The Italian will long for the dynamic options his German counterpart has in his engine room, and Thore Haugstad explains why that could be the key factor on Friday
In some ways, Antonio Conte could be forgiven for feeling a bit jealous of Jurgen Klopp ahead of their duel on Friday night. The Italian spent the summer looking for dynamic midfielders who could provide dangerous runs beyond the striker – a key component of the Juventus side he led to three straight Serie A titles from 2012 to 2014 – but Chelsea only landed one such player in N’Golo Kante. By contrast, Klopp now possesses one of the quickest and slickest midfield quintets around.
Nobody needs to tell Conte of the advantages these midfielders can bring. His Juve lined up in a 3-5-2 in which two box-to-box midfielders – generally Claudio Marchisio and Arturo Vidal – continually sprinted into goalscoring positions, with their runs starting in such deep areas that opponents struggled to pick them up. In his first two seasons at the helm, Conte didn't have a single player who scored more than 10 goals, instead relying on contributions from all over the pitch (Marchisio and Vidal, incidentally, contributed a combined 16 strikes in each campaign).
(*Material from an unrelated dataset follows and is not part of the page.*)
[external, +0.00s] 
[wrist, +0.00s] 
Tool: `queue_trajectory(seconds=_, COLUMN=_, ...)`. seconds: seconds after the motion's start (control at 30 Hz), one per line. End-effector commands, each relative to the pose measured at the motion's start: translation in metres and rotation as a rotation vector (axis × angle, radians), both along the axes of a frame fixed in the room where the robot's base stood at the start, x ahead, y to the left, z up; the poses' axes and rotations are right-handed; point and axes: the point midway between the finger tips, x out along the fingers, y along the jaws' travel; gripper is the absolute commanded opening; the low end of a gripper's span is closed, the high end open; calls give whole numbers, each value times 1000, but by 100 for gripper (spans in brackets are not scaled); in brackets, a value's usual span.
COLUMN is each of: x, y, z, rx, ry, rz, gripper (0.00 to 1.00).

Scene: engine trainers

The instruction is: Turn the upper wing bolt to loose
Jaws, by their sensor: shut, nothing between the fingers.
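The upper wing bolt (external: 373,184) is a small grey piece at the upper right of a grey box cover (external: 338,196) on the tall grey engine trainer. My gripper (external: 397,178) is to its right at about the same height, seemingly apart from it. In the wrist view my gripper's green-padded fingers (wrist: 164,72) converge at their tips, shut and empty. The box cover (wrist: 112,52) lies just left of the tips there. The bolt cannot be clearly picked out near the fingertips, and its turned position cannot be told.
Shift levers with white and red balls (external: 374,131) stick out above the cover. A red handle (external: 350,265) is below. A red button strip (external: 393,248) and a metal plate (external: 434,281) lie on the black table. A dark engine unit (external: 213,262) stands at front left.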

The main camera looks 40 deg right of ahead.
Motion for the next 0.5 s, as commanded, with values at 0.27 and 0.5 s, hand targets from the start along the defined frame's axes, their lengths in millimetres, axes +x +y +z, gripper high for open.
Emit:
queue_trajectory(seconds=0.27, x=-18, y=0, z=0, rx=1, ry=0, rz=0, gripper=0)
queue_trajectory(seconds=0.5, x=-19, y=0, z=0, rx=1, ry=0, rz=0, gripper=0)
Oscar and Nemanja Matić have previously been accustomed to different roles in a 4-2-3-1, and Conte has so far failed in his attempts to add more dynamic options such as Radja Nainggolan to the squad
Conte's Italy used a similar strategy at Euro 2016 – the best example of it was Emanuele Giaccherini running in behind the defence to score against Belgium – and the 47-year-old has since set Chelsea up in a formation which is ideal for replicating it.
The personnel, however, is not as suitable. While Kante is an efficient anchorman, Oscar and Nemanja Matic have previously been accustomed to different roles in a 4-2-3-1, and Conte has so far failed in his attempts to add more dynamic options such as Radja Nainggolan to the squad.
There can be little doubt that Conte would have liked more speed and verve behind his striker. Not a single central midfielder has scored for his Chelsea side so far in the league, with Diego Costa the top scorer with four goals. The situation is the opposite at Liverpool, where Klopp is building a side in which dangerous runs come from a series of players, above all the midfielders.
Costa scores his fourth of the season against Swansea
The formidable five
This has been brought into focus by the summer signings of Georginio Wijnaldum and Sadio Mané. Klopp switched to 4-3-3 in pre-season in order to accommodate the duo, with Jordan Henderson pushed into the holding role behind Wijnaldum and Adam Lallana, two natural attacing midfielders now drawn deeper. With Philippe Coutinho (left) and Mané (right) out wide, Klopp has moulded a midfield five of formidable speed and movement.
Lallana ventures into the box and down the channels to drag defenders out of position, while the high positioning of the full-backs allows Coutinho and Mané to drift infield and threaten the goal more directly
A structure has since emerged. Henderson has become a reasonably conservative holder tasked with moving the ball efficiently; his average of 80 passes per game is the highest in the Premier League. Just ahead, Lallana ventures into the box and down the channels to drag defenders out of position, while the high positioning of the full-backs allows Coutinho and Mané to drift infield and threaten the goal more directly.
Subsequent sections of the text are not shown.